The beginning is simple: Assess (Step 1). Where are you right now? Maybe you practiced financial debauchery over the holidays and are expecting credit card statements that fill you with dread. Well, if it’s reality, it must be faced, dealt with and—ideally—learned from.

Then you need an Action Plan (Step 2). If you've been flying solo and the challenges outnumber the successes, it's time to create a team to help. Look for a Fee-Only Financial Planner (the NAPFA.org website is a great place to start). What you're looking for here is someone you can really talk to and who is really listening (you'll know it when you find it). With the help of your Advisor, you can begin to get strategic about your money—defining your "musts" and your "next". You’ll want to understand your money mindset (and whatever has financially battered and bruised you) so that you can avoid the mistakes of the past.

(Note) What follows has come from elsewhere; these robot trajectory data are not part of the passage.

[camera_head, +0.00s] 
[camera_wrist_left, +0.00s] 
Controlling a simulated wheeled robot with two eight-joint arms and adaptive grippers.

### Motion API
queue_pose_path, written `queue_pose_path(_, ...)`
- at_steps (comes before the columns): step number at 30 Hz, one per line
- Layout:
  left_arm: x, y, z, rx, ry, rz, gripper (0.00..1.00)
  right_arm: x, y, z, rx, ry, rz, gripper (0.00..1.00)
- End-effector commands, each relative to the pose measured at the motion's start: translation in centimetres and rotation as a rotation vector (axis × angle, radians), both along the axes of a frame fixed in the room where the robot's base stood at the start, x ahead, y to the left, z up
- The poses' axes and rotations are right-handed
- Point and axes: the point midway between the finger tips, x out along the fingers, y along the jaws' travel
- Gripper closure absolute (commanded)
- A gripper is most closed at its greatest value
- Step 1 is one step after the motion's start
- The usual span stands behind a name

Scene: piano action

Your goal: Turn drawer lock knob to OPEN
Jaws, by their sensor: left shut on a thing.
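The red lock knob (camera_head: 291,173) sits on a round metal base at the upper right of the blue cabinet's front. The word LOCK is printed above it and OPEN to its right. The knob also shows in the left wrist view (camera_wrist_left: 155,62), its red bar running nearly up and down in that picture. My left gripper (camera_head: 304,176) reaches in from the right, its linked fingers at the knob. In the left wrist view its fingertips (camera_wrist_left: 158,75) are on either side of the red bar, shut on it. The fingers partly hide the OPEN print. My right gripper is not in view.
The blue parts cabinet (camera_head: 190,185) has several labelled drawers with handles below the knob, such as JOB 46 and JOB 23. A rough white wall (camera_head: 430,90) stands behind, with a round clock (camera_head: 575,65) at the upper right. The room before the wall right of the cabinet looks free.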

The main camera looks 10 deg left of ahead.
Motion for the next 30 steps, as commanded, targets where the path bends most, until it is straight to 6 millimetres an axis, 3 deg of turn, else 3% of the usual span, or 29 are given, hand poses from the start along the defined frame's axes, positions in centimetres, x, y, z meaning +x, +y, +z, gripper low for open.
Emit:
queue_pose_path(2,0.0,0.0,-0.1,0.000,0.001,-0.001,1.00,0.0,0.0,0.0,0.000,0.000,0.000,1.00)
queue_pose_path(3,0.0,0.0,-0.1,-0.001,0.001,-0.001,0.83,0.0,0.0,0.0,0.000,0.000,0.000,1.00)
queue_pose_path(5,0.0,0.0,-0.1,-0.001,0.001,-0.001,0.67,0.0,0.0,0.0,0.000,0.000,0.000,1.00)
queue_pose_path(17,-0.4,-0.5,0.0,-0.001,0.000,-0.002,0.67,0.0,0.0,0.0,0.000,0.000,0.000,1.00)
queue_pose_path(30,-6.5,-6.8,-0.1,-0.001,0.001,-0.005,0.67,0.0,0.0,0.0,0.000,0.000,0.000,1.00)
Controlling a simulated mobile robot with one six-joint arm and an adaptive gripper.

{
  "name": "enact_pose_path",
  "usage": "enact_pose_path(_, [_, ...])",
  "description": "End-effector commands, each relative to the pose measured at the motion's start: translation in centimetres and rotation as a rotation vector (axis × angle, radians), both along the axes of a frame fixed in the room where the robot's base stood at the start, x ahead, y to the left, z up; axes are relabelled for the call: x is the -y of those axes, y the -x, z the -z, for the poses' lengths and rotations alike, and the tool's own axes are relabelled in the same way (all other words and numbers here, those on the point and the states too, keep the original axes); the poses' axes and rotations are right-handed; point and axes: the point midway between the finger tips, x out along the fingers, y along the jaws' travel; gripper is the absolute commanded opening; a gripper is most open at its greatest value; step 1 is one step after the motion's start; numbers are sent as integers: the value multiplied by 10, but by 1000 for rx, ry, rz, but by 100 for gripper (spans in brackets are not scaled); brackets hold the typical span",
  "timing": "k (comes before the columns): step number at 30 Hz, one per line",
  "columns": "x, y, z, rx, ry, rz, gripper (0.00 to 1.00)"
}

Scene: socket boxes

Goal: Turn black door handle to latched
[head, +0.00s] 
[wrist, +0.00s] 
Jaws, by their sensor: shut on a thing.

Now you’re ready to Initiate your plan (Step 3): slowly, simply, understandably and with purpose. If you're buried in debt, it's going to take time to fix it. But just like the King said, when you get to the end—you can stop. There is a process—saving for retirement or college, getting an estate plan created, establishing an appropriate level of risk management—with a beginning, middle and end.

The last part, I call Test (Step 4). It’s to check your progress and make adjustments as necessary. Sometimes even the best plans need tweaking. These changes can be created by a new situation that crops up or an inefficiency that needs changing. It's like changing your eating habits to lose weight and deciding that while you can eat one piece of dark chocolate per day, you can't eat six Hershey Bars.

Feeling rich is more than a dollar amount on your net worth statement. It is how you feel about your ability to live the life that best reflects your values.

So as we move into the New Year—give this approach a try. Assess, Act, Initiate and Test. And savor your decision to take charge of making your life better. Let's keep the party going!